The racialized hierarchies pioneered by Rhodes and perfected by apartheid are still very active in the purportedly new non-racist South Africa, where everyone is in principle equal in citizenship and before the law. However, few have the luxury of living their freedoms in abstraction. Ironically, black labourers remain confined to the margins, in townships or seething slums of hurriedly erected shacks, desperately seeking to get by. Many struggle on a daily basis despite the ‘enormous, untold, inconceivable wealth’ they have helped dig out of their native soils since the Kimberley days – to fill the insatiable imperial pockets of Rhodes and his band of Uitlanders or amakwerekwere from Europe.
As for middle-class whites, from the protective distance and comfort of their securitized, sanitized and secluded suburbs, they continue to delude themselves that their economic and social positions can be safeguarded irrespective of the social and economic misery of the bulk of their black compatriots.

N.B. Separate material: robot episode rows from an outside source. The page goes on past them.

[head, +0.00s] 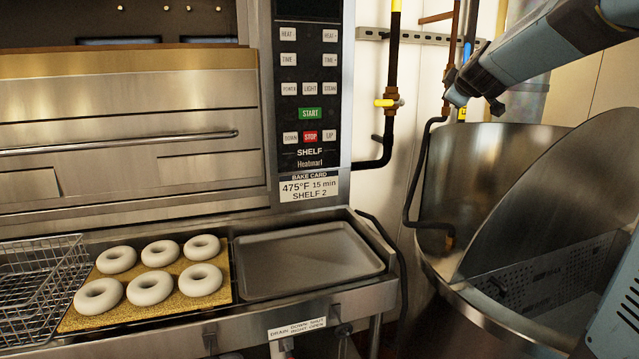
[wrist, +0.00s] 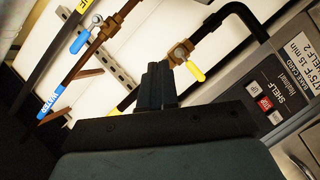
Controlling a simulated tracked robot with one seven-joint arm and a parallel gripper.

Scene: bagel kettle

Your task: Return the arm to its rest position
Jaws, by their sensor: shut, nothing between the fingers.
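My gripper (wrist: 157,75) shows in the wrist view with its two dark fingers together and nothing between them. Pipes and a wall lie beyond it, and the fingers appear clear of them. In the head view my arm (head: 560,45) reaches in from the upper right, above the steel kettle (head: 475,150) and in front of the wall pipes. The fingertips cannot be made out clearly there.
Several pale bagels (head: 149,288) lie on a tan board (head: 215,298) beside a wire basket (head: 40,285). An empty tray (head: 308,262) sits to their right. The oven (head: 130,120) and its control panel (head: 308,90) stand behind. A yellow-handled valve (head: 385,103) projects from the pipes.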

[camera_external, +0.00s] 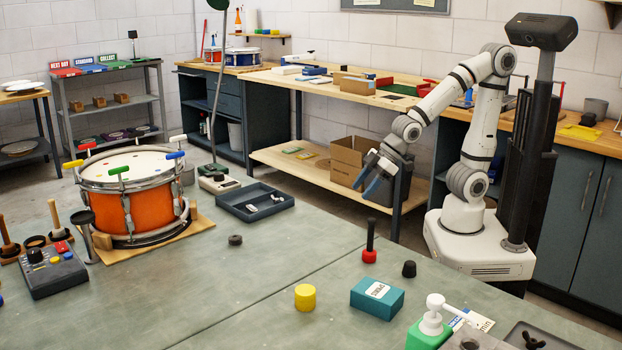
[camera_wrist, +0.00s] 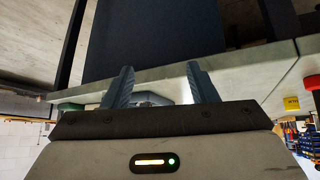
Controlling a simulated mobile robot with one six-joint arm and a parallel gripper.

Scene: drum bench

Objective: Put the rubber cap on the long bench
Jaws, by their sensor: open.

Paradoxically, poor working-class whites, increasingly finding it difficult to live up to the illusion of a class of work beneath the dignity of whites, are perceived to bring shame on the white race and to pose a threat to white dominance. Put differently, they are fast losing the whiteness which was propped up by the deliberate, systematic and collective suppression of blacks and often taken for granted under apartheid. Whiteness beyond skin colour is increasingly being picked up or acquired by a crystallizing black economically empowered middle class.
The idea that whites are fast losing out in the competition for whiteness is an increasing preoccupation beyond South Africa, as attested by the rise and proliferation of right-wing political and cultural fundamentalism in Europe, North America and their global satellites. In this regard, Donald Trump’s campaign and persistent message as President of ‘Making America Great Again’ by making it white again, through exclusion, intolerance and vitriol, is particularly telling.